An employer may seek to protect the use of this information both during employment and after the employment ends through the inclusion of a restrictive covenant in the contracts of employment of senior or highly skilled staff at the commencement of the employment relationship. Express restraints may deter employees joining competitors and may warn off potential new employers.

A restrictive covenant is usually a clause in a contract which prohibits an employee from competing with his ex-employer after the employee has parted company with the business, or prevents the ex-employee from soliciting or dealing with customers of the business by using knowledge of those customers gained during his prior employment.

The starting point for any such post-termination restriction is that it is void on the grounds of illegality. It follows that an employer generally is not entitled to protect himself against competition from his ex-employees. However, if the ex-employer can convince a court that the covenant is:

  • designed to protect his legitimate business interests; and
  • that it extends no further than is reasonably necessary to protect those interests

then it will be upheld and enforced.

A non-compete clause may be enforced to protect a legitimate business interest – for example, client connection, confidential information or a stable workforce – and not simply to stifle or prevent competition.

Types of restrictive covenants

The standard types of restrictions which can be used by employers are:

  • non-competition covenants - restrictions on the former employee working in similar employment for a competitor;
  • non-solicitation covenants – which prevent poaching of clients/customers/suppliers of the former employer;
  • non-dealing covenants – which prevent a former employee from dealing with former clients/customers/suppliers, regardless of which party approached the other;
  • non-poaching covenants – which prevent an employee poaching former colleagues.

For a restrictive covenant to be enforced it must not be drafted too widely. It will be for the employer, in the event of a clause being challenged, to show that the clause is justified and sufficiently narrow. To meet these criteria an employer must be mindful of certain factors:

  • The breadth of the geographical area of any restriction and length of time of the post termination restriction must be justified. It is unlikely that a wide geographical area will be justified and, as a general rule, a restriction for more than 6-12 months will be difficult to justify.
  • Regard will also be had to the type of interest being protected, for instance, information such as trade secrets may be granted wider protection than customer information, given that its potential use across markets is wider.
  • An employer may also be required to evidence any connection between the employee and any information that is being protected.

The extent of clauses, therefore, must be relative to the employee's position within the business. As more senior employees will be in contact with more sensitive information, restrictions placed upon them may be justified as being more onerous. Overall, a one-size fits-all policy on restrictive covenant clauses risks the clause becoming unenforceable.

Restrictive covenants may also require periodic review in order to maintain their enforceability as the covenant is judged at the time it was entered into.

Garden leave

Garden leave is also commonly used in conjunction with restrictive covenants for maximum effect. The inclusion of a garden leave clause in a contract of employment allows an employer to require the employee to spend all or part of the notice of termination period at home whilst continuing to receive his usual salary and benefits.
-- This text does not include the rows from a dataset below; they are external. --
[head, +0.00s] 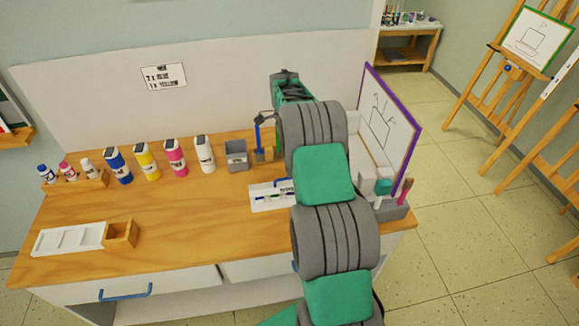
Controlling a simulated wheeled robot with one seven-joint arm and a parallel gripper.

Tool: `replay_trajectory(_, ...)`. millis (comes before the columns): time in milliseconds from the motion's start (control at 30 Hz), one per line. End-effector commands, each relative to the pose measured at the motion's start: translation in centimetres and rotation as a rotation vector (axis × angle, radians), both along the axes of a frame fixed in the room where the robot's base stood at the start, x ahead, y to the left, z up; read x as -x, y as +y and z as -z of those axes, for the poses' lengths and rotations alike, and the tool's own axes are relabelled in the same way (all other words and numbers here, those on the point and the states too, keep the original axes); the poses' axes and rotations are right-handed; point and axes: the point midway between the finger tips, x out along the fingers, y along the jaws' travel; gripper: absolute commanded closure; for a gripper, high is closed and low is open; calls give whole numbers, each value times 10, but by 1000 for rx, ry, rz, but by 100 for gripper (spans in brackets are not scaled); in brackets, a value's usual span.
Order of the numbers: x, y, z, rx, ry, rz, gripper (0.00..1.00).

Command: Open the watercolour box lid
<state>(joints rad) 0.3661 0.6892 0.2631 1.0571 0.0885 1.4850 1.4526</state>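A flat white box (262,199) with dark lettering and small coloured marks lies on the wooden table, right of centre. It looks like the watercolour box. A blue piece (283,182) shows at its back edge, and my arm hides its right part. The part of it in view looks closed. My arm crosses the view in front of it. The far end of my arm with my gripper (286,80) is up above the back of the table, away from the box. Its fingers cannot be made out.
Paint bottles (147,163) and a grey cup (236,156) line the table's back. A white palette (68,239) and a wooden box (121,234) are at front left. A purple-edged board (391,113) stands at right. The table's front middle (195,235) is clear.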

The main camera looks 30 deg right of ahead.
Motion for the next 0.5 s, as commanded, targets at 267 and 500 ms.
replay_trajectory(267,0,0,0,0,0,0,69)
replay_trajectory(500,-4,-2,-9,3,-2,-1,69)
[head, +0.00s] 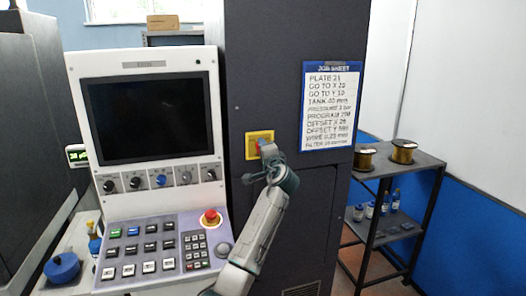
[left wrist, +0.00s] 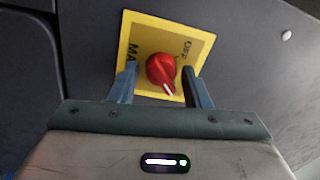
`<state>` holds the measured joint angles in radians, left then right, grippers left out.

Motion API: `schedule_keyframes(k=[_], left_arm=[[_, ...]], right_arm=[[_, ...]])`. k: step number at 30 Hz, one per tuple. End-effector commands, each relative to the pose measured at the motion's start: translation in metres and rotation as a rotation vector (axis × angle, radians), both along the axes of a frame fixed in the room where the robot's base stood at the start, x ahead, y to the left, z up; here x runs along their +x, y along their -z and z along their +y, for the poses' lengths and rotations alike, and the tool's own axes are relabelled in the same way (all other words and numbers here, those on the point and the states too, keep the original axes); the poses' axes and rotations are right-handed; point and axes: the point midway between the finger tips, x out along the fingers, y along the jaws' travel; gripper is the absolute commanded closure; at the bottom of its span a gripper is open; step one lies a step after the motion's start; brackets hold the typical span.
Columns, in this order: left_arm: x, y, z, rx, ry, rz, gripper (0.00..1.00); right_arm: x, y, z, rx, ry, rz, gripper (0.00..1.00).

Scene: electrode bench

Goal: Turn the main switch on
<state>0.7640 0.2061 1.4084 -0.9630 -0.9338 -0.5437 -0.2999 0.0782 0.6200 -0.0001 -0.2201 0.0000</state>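The main switch is a red rotary knob (left wrist: 161,70) with a white pointer mark, on a yellow plate (left wrist: 138,44). The letters "MA" show on the plate's left side and "OFF" at its upper right. The pointer points to the lower right in the left wrist view, away from "OFF". In the head view the yellow plate (head: 250,147) is on the dark cabinet, and the gripper partly hides the knob. My left gripper (left wrist: 159,76) is open, one finger either side of the knob, with visible gaps. It also shows in the head view (head: 266,151). My right gripper is out of view.
A job sheet (head: 331,107) hangs right of the switch on the cabinet (head: 280,60). Left of it stands a control console with a dark screen (head: 150,118) and a red emergency button (head: 211,217). A shelf (head: 420,160) with wire spools stands at right.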

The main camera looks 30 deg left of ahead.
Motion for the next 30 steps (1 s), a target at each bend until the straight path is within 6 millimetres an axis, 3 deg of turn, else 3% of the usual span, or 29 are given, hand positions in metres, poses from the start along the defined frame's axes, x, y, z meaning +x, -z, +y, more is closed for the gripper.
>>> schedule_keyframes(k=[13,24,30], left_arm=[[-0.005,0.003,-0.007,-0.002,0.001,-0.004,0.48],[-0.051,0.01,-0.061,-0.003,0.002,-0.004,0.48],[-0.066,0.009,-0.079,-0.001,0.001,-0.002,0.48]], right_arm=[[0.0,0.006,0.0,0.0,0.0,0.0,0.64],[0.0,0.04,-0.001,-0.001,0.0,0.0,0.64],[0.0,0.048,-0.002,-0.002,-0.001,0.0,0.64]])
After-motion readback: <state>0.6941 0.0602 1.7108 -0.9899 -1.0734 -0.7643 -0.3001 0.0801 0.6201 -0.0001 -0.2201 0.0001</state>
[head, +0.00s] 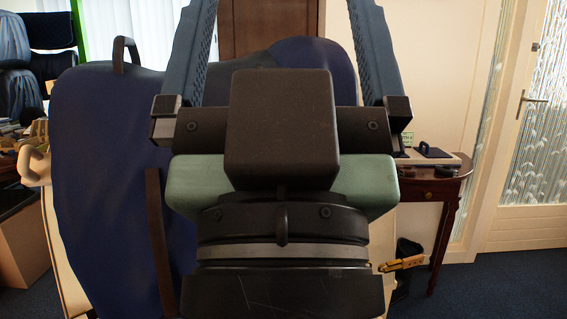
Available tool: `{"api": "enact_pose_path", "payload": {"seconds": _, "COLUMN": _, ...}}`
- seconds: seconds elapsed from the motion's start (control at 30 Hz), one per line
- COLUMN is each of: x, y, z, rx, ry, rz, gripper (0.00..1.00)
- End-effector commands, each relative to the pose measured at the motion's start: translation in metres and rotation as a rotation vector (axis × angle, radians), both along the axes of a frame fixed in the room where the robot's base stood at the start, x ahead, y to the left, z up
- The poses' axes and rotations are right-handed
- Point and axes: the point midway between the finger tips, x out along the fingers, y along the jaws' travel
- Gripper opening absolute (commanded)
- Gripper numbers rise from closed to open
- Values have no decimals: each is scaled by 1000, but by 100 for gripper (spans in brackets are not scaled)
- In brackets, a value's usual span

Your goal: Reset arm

The benefit of a garden leave clause is that it keeps the employee from taking up other employment with a competitor and enables the employee's successor to establish himself. The employee is also no longer privy to the company's confidential information and what information they do have will become out of date.

Garden leave must be created expressly by a clause in a contract and is also subject to a test of reasonableness with regard to its duration.

Remedies for breach of restrictive covenants

If an employer has reason to believe that an employee has breached the post-termination restriction, the most common remedy sought is an injunction (or interdict in Scotland). An application will generally be made for an interlocutory injunction and delivery up or destruction of confidential information. This means that the court will be asked to stop the employee in his tracks and hear the full evidence at a later date in another trial.

Where an employer claims a financial remedy or damages for breach of a restrictive covenant in an employment contract, the employer will need to show some loss resulting from the breach. This will normally be loss of profits on contracts or opportunities diverted by the employee.

Team moves

Team moves between competing businesses have become a hot issue as businesses try and poach teams of employees from profitable parts of their competitors' businesses. Restrictive covenants will usually feature heavily in team move litigation if they are included in departing employees' employment contracts.

Once an employer becomes aware that there may be a raid on its employees, it is important to act quickly to determine the best strategy to protect its position. Recent case law has demonstrated an increased willingness by the courts to uphold post termination restrictions in favour of employers.

For employers looking to recruit teams, careful planning and execution will be necessary to avoid the pitfalls. If not properly handled a team recruitment drive will be found to be an unlawful poaching exercise.

Practical tips

Legal action in this area can involve a substantial amount of time and money so it is important for employers to understand their commercial objectives from the outset. Employers should consider what they want to achieve and the commercial implications of taking a particular stance in relation to publicity, client relationships, management time and cost. Evidence gathering in the form of emails, telephone recording print logs and the identification of weak links will be key. Credible evidence of wrongdoing will create a position of strength from which to negotiate an advantageous statement.

Overall, a clear strategy and a game plan is essential. Seek legal advice immediately.